One of the aspects of his batting that Head had spoken about wanting to work on before the Ashes was finding the perfect balance between his natural tendency to go after the ball and the demands of Test cricket for him to rein it in a tad. And it was a feature of his batting stints in England, that is when he didn't fall prey to a challenging delivery at his stumps.
There were enough signs of that ongoing quest to strike middle-ground in terms of his approach here too. While he was rather fluent and yet sedate en route to his half-century, Head did motor along towards the hundred-mark but not without a few risk-ridden ventures. When he wasn't stretching his hands out and reaching at slightly wider deliveries, at times he ended up getting into awkward positions while looking to force length balls on the up. When the bowlers did stray too short outside off or towards his pads, he of course cut and flicked with great control in customary fashion. There was also the period where Copeland and Henriques opted for a short-ball strategy, and on a couple of occasions they did manage to suck Head into attempting an audacious shot - like the semi-ramp upper cut he dished out to a bouncer from Copeland which sat up and could easily have got the left-hander into trouble but instead found its way to the third man fence. Not to forget the wild swish at a full delivery from Conway when on 72 that nearly had him caught at third slip. And Head insists on being happy with how he's pacing his innings so far this summer.
"It's about finding that balance. I've probably been on the slower side at the start of the Shield season and it's looked like I've taken my time but the bowlers have bowled extremely well to me. They've had some sound gameplans to me. I've been able to find ways to get batting time but I haven't been able to necessarily find or get to the stage where I can put the pressure back on them. Today was one of the days when I got through that initial stage and scored runs but that's just from staying out there and giving myself the opportunity to do that," he said.

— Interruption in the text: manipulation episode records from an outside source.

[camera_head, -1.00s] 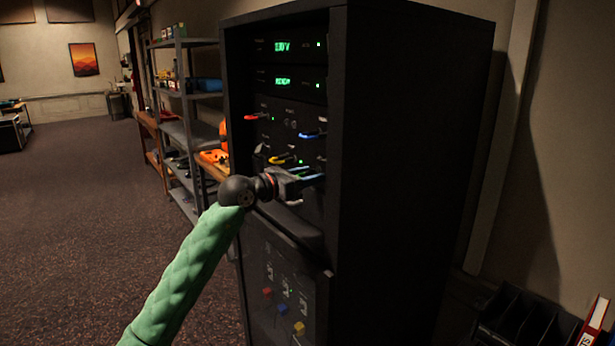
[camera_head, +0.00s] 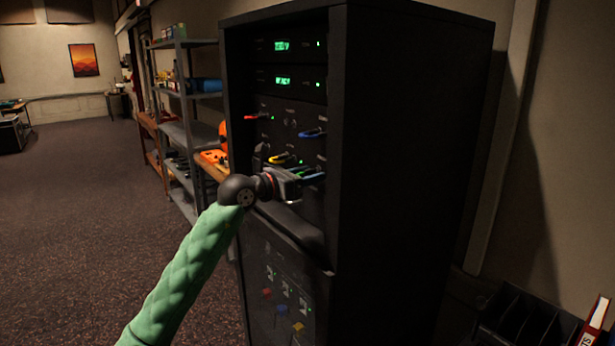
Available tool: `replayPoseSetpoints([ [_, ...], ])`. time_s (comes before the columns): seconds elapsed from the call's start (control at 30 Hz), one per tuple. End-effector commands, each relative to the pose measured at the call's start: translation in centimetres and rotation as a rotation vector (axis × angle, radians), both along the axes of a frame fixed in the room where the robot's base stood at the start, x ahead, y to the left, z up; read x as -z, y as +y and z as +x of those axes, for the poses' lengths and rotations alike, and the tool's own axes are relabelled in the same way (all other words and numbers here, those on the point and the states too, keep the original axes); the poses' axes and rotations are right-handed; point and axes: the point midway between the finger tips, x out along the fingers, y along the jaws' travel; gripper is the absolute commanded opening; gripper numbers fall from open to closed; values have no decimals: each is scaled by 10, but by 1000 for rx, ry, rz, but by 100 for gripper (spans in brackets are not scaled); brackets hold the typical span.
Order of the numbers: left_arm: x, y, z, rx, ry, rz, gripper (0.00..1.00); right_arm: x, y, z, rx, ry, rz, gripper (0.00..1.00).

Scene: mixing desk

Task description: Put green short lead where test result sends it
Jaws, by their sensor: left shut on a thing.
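My left gripper (camera_head: 299,181) is at the front of the black rack (camera_head: 415,170), at the patch panel (camera_head: 292,120). It is shut on the green short lead (camera_head: 303,171), which shows only partly beyond the fingers. I cannot tell whether the lead's ends are in sockets. On the same panel are a red lead (camera_head: 257,116), a blue lead (camera_head: 312,133) and a yellow lead (camera_head: 283,159). Two green displays (camera_head: 282,46) are lit above; their text is too small to read surely. My right gripper is not in view.
A lower rack panel (camera_head: 280,275) holds red, blue and yellow pieces. Metal shelves (camera_head: 188,130) with boxes stand left behind the rack. A black divided holder (camera_head: 520,320) with a red binder (camera_head: 594,322) is at lower right. The carpet (camera_head: 80,220) at left is clear.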

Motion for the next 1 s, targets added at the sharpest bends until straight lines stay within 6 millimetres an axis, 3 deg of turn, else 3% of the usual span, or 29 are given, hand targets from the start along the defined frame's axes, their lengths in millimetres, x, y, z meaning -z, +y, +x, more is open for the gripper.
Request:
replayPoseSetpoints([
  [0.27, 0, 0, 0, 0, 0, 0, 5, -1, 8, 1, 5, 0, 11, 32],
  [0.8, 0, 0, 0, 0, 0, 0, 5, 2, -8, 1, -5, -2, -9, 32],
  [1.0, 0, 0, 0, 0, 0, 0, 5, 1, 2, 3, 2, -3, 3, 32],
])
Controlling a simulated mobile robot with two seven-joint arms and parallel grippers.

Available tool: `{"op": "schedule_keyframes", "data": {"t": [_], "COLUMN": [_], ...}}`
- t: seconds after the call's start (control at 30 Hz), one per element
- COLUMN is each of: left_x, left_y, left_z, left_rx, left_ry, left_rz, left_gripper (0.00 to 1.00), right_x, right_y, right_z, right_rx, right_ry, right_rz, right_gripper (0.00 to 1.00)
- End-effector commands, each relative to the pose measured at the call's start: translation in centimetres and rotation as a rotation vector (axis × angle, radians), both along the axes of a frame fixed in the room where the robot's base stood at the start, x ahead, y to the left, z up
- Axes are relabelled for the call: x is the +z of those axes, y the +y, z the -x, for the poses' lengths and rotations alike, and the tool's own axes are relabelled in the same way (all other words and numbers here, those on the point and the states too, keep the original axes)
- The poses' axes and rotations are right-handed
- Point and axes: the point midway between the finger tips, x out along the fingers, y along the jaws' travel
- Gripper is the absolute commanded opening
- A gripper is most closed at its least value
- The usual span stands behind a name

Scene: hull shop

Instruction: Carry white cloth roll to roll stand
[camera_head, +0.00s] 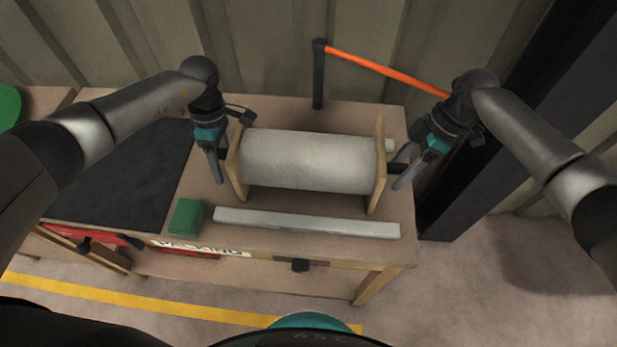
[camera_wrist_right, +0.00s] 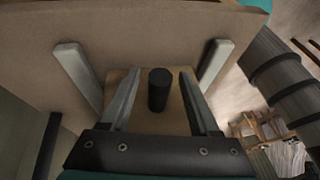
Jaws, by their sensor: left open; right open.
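The white cloth roll (camera_head: 308,161) lies level between the two upright wooden end boards of the roll stand (camera_head: 376,185) on the bench. My left gripper (camera_head: 217,172) is open and points down just outside the left end board. My right gripper (camera_head: 402,178) is open at the right end, outside the right end board. In the right wrist view, a dark round core end (camera_wrist_right: 159,90) stands out from the wooden board (camera_wrist_right: 130,82), between the open fingers of my right gripper (camera_wrist_right: 158,85). Whether the fingers touch it I cannot tell. The left core end is mostly hidden.
A pale long bar (camera_head: 306,223) lies along the bench front. A green block (camera_head: 187,216) sits at the front left, beside a dark mat (camera_head: 125,175). A black post with an orange bar (camera_head: 385,70) stands behind. The bench (camera_head: 285,112) ends at the right near a dark column.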

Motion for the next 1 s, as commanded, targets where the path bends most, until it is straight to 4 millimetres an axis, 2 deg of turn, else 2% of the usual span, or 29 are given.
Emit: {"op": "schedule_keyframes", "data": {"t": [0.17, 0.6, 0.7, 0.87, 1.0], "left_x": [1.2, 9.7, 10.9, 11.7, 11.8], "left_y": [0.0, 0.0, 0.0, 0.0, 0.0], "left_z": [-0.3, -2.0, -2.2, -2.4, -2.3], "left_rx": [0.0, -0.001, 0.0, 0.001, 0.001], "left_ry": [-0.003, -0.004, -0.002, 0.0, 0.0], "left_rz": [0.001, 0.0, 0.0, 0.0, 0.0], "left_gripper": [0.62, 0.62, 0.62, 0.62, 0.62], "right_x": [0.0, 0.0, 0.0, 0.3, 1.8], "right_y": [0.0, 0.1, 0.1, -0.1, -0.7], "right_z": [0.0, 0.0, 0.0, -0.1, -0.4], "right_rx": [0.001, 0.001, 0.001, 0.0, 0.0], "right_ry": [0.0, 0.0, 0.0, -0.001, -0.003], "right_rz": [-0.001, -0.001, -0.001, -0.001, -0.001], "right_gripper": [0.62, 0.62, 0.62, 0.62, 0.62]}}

"If they bowl poorly at the start, then I'll score quickly and if they do bowl well then I won't. That's throughout my whole innings. You line up different bowlers. It is about holding that momentum," he added.
He even cited an example of his approach by revealing his plans against Lyon, who he did cut for four from deep in his crease on one occasion.
"I wasn't going to score off Nathan (Lyon) at all during the day and I wasn't bothered by that. He's a Test match quality bowler and can be quite difficult to left-handers. I knew he was going to bowl tight lines and I didn't want to make a mistake. I know I made one a couple of weeks ago," he said.
The end did come in typical Head fashion when he reached out to another wide delivery from Hazlewood and hit it straight to Daniel Solway at cover in meek fashion. He knew it as well, slumping to his knees and throwing his head back in anguish at his unforced error.
And it wasn't surprising to hear him reiterate a few times about how disappointed he'd been with the shot. The first Test of the season against Pakistan in Brisbane is under three weeks away now, and Head will be competing against a few others when he takes strike for Australia A, led by his state-mate Alex Carey, against the visitors in Perth.
"No control over it (selection). That question will be asked in a few weeks. That hasn't fazed me too much. It's great that Kez (Carey) gets an opportunity. He's someone in whom JL and the selectors see a lot of potential in and it's hard not to. He's an unbelievable leader. Hopefully, I'll room with him during the week and help him out if he needs it. I'm sure he'll be fine though and I won't have to worry about doing anything and just focus on batting and getting runs."